▶ Set exercise
Repeat exactly the lines below from the line that contains "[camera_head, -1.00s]" to the last line, inclusive, without the pictures.

======== Recorded information

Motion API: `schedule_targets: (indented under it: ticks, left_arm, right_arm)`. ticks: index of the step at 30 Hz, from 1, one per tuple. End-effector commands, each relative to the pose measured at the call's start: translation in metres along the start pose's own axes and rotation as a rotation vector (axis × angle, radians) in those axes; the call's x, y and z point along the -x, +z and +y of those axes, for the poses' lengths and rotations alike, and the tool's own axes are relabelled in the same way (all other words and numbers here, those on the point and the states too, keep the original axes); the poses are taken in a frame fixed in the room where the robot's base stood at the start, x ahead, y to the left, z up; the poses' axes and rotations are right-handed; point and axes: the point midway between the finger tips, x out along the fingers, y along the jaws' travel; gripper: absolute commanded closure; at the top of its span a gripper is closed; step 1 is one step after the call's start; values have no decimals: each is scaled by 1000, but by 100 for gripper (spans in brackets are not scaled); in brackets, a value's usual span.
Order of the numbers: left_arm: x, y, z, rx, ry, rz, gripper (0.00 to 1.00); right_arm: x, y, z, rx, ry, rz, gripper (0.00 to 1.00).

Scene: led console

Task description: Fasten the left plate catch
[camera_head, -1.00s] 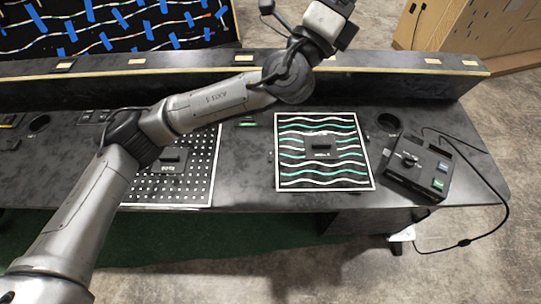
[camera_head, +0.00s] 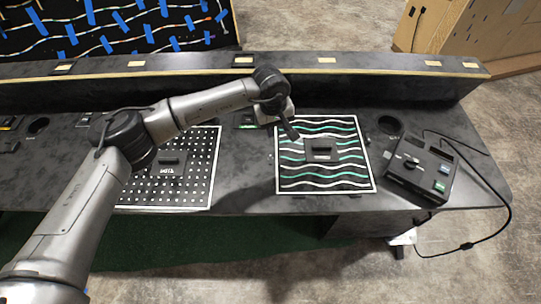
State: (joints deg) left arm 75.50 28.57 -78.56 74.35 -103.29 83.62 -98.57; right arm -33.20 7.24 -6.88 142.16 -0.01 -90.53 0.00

================

▶ Expected output
[camera_head, -1.00s] 
[camera_head, +0.00s] 
State: (joints deg) left arm 75.50 28.57 -78.56 74.35 -103.29 83.62 -98.57; right arm -33.20 7.24 -6.88 142.16 -0.01 -90.53 0.00

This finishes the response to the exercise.